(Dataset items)
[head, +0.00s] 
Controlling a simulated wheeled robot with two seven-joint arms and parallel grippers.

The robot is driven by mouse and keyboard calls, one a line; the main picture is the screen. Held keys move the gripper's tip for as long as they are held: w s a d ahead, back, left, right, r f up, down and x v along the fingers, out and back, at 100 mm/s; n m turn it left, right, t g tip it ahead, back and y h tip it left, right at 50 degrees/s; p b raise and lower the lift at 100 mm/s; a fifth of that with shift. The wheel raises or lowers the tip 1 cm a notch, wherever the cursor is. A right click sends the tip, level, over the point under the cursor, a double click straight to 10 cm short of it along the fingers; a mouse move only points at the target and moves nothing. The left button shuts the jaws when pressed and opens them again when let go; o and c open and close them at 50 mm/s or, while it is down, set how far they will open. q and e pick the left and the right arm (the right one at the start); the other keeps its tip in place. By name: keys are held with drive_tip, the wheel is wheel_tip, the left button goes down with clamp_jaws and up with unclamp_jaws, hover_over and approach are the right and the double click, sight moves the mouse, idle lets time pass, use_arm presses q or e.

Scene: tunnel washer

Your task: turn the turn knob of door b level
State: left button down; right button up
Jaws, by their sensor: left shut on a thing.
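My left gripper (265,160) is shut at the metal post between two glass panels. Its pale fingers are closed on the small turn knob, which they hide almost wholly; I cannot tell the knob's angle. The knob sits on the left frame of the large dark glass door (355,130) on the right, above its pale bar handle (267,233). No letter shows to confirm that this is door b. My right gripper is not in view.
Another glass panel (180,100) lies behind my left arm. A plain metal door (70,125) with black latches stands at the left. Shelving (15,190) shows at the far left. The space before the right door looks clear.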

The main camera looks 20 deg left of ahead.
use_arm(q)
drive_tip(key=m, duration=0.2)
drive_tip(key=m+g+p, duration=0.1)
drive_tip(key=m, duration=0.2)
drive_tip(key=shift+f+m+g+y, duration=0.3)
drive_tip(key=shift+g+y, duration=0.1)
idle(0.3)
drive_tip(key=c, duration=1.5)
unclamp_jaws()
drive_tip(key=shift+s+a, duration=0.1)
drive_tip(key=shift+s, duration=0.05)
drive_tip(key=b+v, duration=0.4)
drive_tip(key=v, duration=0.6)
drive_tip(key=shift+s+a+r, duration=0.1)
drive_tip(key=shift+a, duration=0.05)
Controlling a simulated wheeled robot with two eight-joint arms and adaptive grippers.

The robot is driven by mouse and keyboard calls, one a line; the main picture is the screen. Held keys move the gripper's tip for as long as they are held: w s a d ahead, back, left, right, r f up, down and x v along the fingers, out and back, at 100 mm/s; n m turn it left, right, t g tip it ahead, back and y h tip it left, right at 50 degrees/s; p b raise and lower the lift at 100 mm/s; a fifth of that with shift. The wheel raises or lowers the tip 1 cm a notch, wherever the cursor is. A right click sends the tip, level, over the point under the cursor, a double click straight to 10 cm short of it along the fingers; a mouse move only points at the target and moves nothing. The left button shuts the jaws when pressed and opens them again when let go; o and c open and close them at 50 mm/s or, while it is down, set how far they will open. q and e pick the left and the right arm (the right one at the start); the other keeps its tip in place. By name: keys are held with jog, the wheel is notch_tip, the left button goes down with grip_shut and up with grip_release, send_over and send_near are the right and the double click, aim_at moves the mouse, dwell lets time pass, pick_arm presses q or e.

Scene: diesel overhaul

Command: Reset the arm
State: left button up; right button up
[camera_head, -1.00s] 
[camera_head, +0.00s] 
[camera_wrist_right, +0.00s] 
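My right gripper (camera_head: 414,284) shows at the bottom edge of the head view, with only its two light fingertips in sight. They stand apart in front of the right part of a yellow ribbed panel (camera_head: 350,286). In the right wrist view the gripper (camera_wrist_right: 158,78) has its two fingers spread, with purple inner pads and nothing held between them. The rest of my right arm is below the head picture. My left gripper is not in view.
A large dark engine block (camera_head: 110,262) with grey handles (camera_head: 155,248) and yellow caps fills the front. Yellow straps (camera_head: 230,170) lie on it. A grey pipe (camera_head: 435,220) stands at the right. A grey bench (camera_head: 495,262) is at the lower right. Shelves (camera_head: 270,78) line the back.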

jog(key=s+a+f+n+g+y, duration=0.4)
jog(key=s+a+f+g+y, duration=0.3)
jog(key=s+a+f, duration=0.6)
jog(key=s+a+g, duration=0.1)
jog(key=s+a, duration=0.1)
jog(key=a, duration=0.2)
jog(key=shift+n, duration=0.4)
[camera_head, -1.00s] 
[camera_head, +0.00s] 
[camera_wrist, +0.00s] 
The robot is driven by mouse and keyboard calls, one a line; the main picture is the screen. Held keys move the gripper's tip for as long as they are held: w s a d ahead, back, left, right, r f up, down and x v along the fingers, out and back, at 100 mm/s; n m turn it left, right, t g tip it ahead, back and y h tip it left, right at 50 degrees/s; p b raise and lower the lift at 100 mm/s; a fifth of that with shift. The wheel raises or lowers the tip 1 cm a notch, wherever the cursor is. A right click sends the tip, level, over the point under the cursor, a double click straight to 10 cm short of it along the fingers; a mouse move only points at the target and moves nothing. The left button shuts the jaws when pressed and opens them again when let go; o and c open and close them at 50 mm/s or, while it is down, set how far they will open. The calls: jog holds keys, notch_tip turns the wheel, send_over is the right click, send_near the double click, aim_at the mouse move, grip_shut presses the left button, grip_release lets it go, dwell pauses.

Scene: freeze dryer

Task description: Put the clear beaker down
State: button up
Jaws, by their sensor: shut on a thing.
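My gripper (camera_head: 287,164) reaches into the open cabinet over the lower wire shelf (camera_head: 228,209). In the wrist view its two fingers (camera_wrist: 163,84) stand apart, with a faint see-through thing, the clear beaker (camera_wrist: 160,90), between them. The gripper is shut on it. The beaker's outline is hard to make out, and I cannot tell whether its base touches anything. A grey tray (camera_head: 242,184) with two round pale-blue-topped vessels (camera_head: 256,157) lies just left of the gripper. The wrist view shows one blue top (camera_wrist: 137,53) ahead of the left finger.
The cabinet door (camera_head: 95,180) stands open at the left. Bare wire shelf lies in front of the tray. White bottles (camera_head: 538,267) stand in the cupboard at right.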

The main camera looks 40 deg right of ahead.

• [Given task]:
Extract exactly and only the span of lines that begins at the line containing "The main camera looks 20 deg left of ahead." and ends at the line containing "Controlling a simulated wheeled robot with two eight-joint".

• [Result below]:
The main camera looks 20 deg left of ahead.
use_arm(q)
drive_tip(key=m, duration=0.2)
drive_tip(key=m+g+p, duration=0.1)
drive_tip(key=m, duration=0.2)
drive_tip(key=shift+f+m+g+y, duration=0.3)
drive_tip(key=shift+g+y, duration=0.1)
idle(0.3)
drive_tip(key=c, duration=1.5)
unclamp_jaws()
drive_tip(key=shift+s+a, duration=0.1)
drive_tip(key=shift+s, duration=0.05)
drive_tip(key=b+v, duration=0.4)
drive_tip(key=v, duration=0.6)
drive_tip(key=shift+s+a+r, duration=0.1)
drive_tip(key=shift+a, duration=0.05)
Controlling a simulated wheeled robot with two eight-joint arms and adaptive grippers.

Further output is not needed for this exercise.